With all that having been said there’s a consoling factor when we realize that others share the same challenges daily. If snow fell on my house alone I could wonder why I have been singled out for tragedy. When others get it too and are forced to shovel…it is “shovel l’kol nefesh” equal for all and a partial relief from the burden of carrying pain alone.
I don’t know if I’ll ever overcome even after decades of being at it, the sense that I’m missing something. It’s kind of like when Israeli friends tell a joke and I’m following some of the Hebrew and then the punch-line comes and everyone laughs but me. The same thing can happen in Yiddish. It’s not the language thing either. Maybe I can attribute it to that gnawing fear I used have as a child going to school that if ever I was absent even for a day then whatever I didn’t know or could get easily I suspected that it must have been taught on that day I missed. All the learning took place on that day!
Call it an inferiority complex or fear of being caught feeling foolish by colleagues or even your kids but the cloud of never knowing what you don’t know lingers long after Shabbos and Learning are firm fixtures in our lives. I was one of those guys that when I said, “Shalom Aleichem” and someone said to me “Aleichem Shalom”, I thought they were correcting me! Maybe it’s just my singular inferiority or maybe I’m not the only one. After a while, like the “long distance runner” you get used to the loneliness and discomfort because the up side is so great.

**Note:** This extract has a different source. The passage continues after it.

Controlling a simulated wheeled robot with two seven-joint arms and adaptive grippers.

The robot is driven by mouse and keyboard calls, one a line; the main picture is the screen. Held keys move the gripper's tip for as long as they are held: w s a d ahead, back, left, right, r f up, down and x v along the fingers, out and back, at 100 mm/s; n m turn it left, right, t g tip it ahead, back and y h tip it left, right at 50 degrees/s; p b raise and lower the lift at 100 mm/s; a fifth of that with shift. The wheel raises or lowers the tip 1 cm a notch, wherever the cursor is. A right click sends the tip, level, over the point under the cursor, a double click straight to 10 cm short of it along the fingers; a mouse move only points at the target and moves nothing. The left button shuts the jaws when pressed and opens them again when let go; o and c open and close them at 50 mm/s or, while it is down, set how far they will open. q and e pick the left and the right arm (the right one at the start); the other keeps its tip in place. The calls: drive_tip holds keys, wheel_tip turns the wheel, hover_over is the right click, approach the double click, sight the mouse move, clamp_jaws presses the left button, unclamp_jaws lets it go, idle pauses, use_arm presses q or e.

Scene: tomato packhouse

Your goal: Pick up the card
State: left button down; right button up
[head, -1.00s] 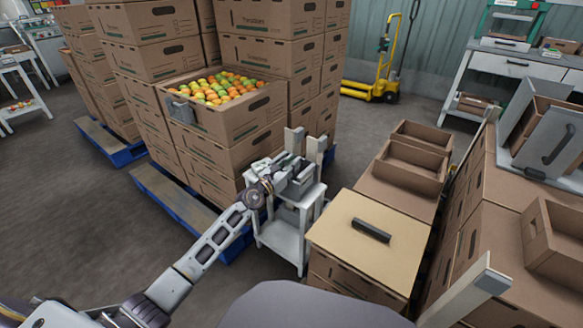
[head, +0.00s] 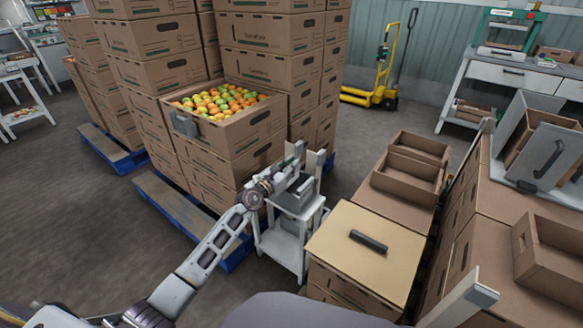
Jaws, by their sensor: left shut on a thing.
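My left gripper (head: 308,160) is in the middle of the head view, above a small white stand (head: 290,240) beside the stacked boxes. Its two pale fingers point up and away from me, and it is shut on something thin that I cannot make out clearly. The card is not clearly visible; the fingers and wrist hide what is between them. A grey box-like item (head: 293,198) shows on the stand, just below the gripper. A pale piece (head: 478,295) at the lower right seems to be part of my right gripper; its jaws do not show.
An open carton of tomatoes (head: 228,140) tops the stack behind the left gripper, on a blue pallet (head: 180,205). A yellow pallet jack (head: 380,95) stands behind.

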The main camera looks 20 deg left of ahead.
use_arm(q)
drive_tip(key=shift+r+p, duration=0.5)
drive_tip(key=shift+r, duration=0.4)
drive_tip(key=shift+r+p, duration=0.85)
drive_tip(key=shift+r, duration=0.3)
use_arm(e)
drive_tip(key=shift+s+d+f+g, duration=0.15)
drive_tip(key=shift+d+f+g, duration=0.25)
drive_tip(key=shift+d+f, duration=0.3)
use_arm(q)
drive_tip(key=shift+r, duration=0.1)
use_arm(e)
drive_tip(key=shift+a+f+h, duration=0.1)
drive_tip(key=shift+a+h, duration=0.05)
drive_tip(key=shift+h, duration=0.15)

Twenty something years later it’s amazing to me how this fear, nausea, and anxiety can still rear it head in social or shul settings. For example, the fear of being discovered by mispronouncing words or not quite getting a tune while davening for the amud. My kids correct my pronunciation till this very day. I thought I had a good ear and I happily repeat the corrected word and they shake their heads and say no…this way! I don’t hear the difference! I wonder what else I might be saying that gives me away and people just don’t say. Yeah we gotta live and function but it’s always there and probably always will be…What d’ya think?